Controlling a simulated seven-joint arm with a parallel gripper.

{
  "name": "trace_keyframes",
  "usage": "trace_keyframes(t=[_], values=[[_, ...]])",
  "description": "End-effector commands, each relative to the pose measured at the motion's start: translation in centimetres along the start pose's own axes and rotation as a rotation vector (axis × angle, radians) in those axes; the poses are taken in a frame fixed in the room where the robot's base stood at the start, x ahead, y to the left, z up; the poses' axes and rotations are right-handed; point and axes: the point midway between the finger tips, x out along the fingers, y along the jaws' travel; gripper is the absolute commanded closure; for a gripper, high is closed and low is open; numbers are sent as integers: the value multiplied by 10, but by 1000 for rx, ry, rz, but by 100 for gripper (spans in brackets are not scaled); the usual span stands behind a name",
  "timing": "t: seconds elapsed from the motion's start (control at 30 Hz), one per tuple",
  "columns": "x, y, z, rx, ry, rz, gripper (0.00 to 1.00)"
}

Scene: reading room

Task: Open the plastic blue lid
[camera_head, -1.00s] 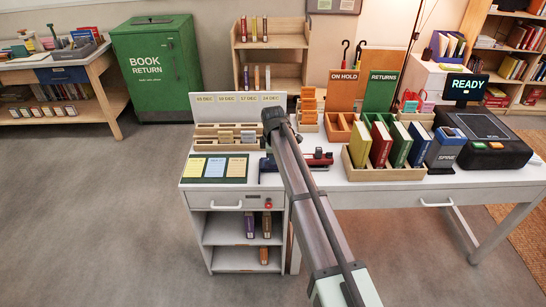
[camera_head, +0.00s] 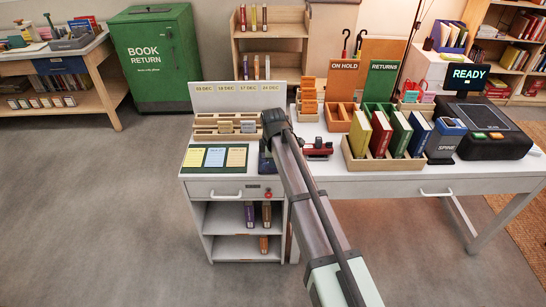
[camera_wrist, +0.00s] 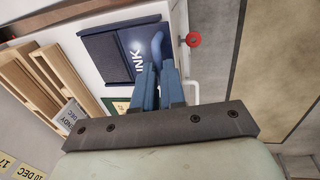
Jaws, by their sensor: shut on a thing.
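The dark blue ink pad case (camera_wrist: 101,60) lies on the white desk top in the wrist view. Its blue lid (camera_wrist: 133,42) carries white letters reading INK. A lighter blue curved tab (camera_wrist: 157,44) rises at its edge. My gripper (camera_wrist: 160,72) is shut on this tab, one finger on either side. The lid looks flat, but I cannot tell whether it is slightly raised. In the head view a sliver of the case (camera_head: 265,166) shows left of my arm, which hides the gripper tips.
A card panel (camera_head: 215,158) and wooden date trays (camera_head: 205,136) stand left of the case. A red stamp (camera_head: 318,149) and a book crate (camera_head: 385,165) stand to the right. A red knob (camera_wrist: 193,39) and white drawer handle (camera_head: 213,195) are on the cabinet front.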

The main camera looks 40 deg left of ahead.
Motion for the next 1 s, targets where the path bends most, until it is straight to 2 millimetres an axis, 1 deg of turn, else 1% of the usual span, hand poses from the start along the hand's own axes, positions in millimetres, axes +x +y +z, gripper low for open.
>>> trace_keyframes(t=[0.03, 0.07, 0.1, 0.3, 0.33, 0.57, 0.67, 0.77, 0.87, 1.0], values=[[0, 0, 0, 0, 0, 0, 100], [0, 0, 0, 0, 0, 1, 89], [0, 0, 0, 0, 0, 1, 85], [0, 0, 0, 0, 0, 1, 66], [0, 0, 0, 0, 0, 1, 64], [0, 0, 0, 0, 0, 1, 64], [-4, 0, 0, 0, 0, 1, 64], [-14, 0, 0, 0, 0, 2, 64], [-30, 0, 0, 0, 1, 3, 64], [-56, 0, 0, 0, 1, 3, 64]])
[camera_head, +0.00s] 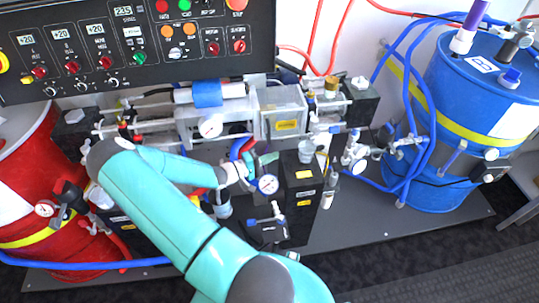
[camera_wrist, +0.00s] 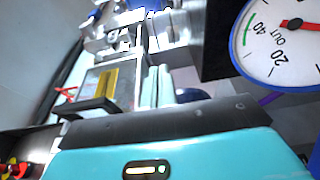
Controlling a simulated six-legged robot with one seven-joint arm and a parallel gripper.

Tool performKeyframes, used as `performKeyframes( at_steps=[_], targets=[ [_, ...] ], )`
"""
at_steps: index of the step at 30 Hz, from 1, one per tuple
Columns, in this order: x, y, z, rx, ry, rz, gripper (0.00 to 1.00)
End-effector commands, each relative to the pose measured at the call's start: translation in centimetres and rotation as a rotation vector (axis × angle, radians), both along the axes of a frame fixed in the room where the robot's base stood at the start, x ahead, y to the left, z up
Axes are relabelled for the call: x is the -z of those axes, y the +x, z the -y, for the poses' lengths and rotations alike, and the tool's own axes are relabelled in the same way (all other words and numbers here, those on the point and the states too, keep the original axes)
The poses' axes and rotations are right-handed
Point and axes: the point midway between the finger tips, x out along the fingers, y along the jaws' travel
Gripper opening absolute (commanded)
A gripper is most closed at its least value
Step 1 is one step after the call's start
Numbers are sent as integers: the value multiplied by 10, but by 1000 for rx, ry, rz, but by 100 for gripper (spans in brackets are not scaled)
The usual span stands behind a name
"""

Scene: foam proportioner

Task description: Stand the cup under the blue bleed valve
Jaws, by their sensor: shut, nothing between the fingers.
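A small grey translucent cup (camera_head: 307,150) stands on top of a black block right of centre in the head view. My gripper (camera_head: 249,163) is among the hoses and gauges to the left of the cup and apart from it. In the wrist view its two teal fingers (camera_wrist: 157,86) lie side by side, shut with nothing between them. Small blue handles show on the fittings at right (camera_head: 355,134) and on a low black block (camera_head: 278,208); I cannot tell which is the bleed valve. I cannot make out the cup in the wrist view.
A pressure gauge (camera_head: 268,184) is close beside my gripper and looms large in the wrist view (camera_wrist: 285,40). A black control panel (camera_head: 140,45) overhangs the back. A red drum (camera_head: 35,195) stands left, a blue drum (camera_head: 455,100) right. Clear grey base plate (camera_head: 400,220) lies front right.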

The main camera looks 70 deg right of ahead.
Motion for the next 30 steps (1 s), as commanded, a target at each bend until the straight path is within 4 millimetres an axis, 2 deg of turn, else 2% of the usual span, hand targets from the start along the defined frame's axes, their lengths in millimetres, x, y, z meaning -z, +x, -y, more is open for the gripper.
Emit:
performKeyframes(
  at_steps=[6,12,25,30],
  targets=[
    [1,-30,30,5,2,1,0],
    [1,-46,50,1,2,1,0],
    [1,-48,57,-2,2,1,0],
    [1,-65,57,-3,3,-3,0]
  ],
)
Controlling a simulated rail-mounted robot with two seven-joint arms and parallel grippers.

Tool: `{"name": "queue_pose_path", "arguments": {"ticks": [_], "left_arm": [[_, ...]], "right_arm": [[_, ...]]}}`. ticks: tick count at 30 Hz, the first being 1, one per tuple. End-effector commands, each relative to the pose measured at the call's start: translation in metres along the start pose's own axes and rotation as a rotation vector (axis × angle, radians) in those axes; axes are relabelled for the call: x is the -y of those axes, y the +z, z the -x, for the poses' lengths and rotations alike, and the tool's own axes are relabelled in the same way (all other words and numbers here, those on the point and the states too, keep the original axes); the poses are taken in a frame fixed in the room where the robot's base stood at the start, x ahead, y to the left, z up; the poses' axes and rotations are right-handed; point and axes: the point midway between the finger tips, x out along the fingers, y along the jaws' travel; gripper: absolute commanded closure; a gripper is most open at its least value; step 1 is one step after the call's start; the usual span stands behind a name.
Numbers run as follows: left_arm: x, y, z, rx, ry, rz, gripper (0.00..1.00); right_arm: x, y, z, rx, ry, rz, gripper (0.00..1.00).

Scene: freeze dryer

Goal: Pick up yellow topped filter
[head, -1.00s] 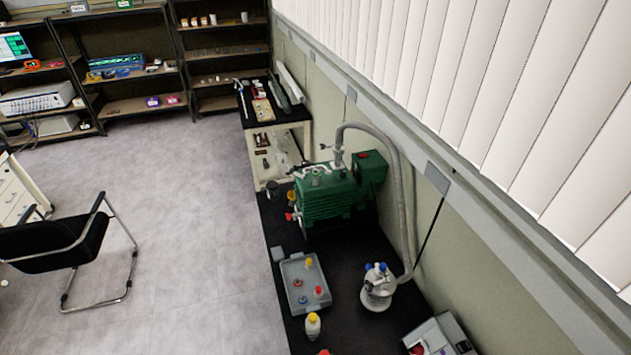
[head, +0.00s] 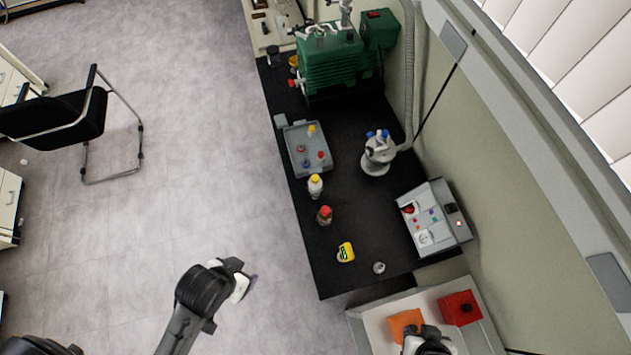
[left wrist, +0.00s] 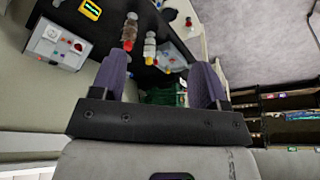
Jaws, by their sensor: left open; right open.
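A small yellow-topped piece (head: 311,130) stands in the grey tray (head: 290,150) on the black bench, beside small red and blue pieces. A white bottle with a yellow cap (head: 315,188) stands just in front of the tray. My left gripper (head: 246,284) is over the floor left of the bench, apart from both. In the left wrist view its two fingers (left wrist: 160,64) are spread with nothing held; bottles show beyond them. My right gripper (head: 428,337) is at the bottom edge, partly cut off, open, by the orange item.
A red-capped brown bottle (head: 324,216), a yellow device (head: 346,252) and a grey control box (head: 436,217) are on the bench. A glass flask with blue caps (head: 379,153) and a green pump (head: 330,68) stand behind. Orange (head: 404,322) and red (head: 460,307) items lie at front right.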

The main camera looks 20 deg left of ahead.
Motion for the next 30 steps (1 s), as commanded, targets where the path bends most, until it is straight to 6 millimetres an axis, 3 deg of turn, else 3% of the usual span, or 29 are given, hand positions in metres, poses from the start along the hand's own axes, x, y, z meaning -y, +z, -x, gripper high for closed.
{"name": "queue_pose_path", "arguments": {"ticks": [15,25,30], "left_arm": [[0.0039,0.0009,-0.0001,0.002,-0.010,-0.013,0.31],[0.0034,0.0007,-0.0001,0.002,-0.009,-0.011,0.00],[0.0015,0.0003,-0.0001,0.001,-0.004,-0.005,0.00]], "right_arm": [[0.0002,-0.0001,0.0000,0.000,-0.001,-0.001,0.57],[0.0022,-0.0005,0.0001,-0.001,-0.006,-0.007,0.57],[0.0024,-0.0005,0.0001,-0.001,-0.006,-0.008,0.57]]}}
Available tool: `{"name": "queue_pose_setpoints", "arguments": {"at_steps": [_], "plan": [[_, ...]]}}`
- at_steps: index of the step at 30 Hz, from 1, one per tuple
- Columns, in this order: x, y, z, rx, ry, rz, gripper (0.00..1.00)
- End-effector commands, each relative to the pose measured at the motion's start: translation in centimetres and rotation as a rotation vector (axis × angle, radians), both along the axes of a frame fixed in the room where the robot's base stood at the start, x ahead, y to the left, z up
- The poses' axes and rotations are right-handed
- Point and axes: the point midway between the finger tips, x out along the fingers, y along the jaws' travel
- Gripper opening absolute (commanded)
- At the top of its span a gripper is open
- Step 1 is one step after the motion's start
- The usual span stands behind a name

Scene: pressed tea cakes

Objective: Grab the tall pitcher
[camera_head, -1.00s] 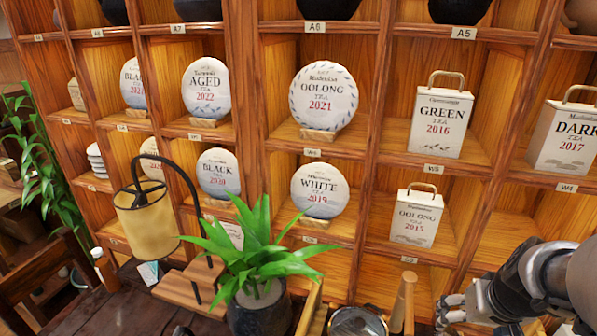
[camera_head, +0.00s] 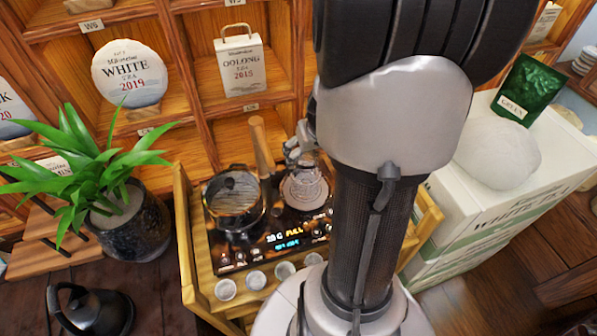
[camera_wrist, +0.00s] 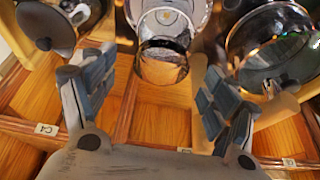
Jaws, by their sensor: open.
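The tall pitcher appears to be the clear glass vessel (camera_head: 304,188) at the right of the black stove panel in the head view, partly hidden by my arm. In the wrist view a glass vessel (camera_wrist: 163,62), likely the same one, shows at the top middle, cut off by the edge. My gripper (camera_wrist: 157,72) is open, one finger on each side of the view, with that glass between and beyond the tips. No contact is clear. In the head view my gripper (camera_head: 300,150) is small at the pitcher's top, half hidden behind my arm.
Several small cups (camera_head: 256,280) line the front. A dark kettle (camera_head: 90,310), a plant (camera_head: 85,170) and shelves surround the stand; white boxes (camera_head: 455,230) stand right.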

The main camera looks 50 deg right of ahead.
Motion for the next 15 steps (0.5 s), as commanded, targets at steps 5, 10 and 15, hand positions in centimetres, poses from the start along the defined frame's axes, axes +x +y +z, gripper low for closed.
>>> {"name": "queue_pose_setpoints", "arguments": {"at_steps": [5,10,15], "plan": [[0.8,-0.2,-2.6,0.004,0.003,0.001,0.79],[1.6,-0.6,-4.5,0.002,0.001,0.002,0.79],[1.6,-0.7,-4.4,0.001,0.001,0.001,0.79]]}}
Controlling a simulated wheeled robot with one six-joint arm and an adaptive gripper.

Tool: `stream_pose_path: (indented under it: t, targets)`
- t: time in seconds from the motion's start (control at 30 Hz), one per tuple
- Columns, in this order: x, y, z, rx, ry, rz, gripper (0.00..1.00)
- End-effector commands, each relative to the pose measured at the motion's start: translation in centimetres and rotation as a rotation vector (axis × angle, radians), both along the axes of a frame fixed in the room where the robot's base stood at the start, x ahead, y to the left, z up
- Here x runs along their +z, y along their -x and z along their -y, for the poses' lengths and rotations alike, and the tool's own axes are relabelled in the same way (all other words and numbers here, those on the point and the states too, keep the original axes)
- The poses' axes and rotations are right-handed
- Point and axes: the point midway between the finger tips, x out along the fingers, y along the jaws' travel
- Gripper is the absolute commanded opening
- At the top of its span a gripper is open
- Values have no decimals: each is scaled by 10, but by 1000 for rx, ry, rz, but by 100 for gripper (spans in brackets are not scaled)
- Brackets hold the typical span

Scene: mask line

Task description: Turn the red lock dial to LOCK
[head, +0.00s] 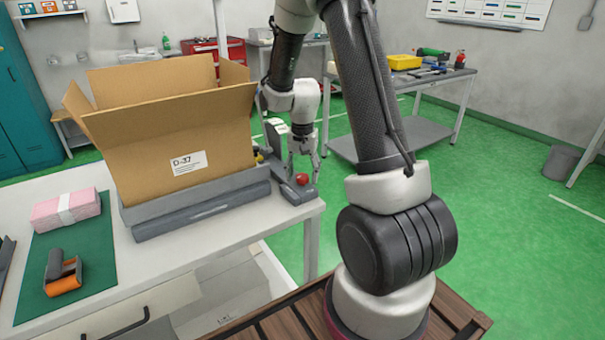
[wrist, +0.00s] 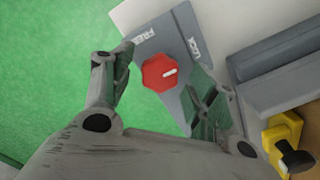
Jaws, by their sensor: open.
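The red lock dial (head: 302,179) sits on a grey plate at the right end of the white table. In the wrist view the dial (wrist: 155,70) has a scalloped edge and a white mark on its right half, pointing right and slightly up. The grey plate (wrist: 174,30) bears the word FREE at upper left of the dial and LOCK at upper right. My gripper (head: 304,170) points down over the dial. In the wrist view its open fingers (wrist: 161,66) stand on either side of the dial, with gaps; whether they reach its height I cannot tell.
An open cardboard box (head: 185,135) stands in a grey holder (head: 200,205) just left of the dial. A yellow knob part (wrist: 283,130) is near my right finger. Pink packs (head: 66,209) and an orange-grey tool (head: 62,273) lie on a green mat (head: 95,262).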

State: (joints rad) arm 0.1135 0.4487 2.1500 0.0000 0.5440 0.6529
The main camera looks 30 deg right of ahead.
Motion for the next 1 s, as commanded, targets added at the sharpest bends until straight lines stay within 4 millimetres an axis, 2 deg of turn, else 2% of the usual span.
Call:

· · · ·

> **PROBLEM DESCRIPTION**
Count up the lines in the listing that hold the word "main", and give that number only.

> **TASK RESPONSE**
5